As for the -127 to 128 issue. This can't be resolved now either as it would break compatibility also, so it's stuck as is. If you are arguing it shouldn't have been done in the first place for consistency- I would have to disagree.
The very nature of the comparison is inconsistent. The spec makes no provisions for what reference locations should be allocated by the VM and in general (as mentioned above) there is no way to tell whether two Integers are ==. You are esentially saying we should make the behavior consistent in its inconsistency- what the hell?
>>33-34
Now you're just grasping at fucking straws. You've realised you're wrong, but you're too much of a twit to admit it.
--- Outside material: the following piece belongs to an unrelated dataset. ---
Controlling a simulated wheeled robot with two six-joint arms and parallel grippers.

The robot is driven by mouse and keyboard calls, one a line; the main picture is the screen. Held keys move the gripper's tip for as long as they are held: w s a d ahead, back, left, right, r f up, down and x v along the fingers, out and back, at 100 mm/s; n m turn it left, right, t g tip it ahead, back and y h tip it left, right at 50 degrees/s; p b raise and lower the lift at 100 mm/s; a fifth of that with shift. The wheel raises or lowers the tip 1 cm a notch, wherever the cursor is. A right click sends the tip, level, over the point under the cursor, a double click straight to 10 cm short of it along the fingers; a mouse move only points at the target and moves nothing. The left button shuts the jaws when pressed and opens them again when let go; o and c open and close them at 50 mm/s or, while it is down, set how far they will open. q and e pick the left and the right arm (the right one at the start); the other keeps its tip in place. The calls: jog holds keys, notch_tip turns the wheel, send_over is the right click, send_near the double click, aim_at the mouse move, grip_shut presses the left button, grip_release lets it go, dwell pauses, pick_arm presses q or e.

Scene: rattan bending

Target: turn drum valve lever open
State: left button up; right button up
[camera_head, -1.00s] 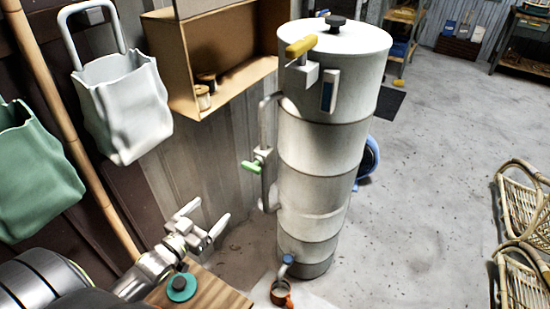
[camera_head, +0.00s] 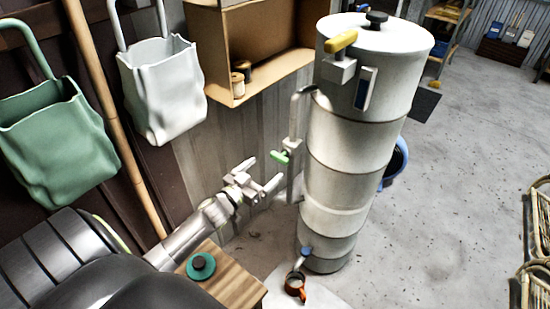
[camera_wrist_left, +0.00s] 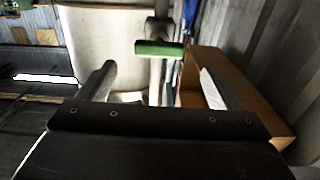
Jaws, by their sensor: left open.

Here's a hint concerning the advantages of anonymous posting: if you just leave the thread, nobody's going to know it was you.
In fact, give me one instance where a correctly-initialized Java non-primitive correctly compares against another correctly-initialized Java non-primitive using a == b and returns true if both non-primitives contain the same data.
>>37 String s1 = new String("cats");
String s2 = new String("cats");
BigInteger b1 = new BigInteger("0");
BigInteger b2 = new BigInteger("0");
On my virtual machine which conforms to the spec and optimizes strings and bigints to save space both s1 == s2 and b1 == b2. The fact that yours doesn't is irrelevant. Please leave the men to continue their discussion.
>>41
If you're going to accept that, you should also accept that the Integer behavior is defined and specified.
>>40
You're full of shit, of course, but if you did have a VM like that, it wouldn't conform to the spec. The discussion was over several posts ago, but you're too immature to admit it.
And note the careful rewording of:
"Strings computed at run time are newly created and therefore distinct. "
into:
"Strings computed by concatenation at run time are newly created and therefore distinct. "
>>44
At first that String comparison demonstration made me question my sanity but the very next second I realized what was going on.
What's the moral of this thread? In Java, the differences between Object variable = value; and Object variable = new Object(value); can not be taken for granted?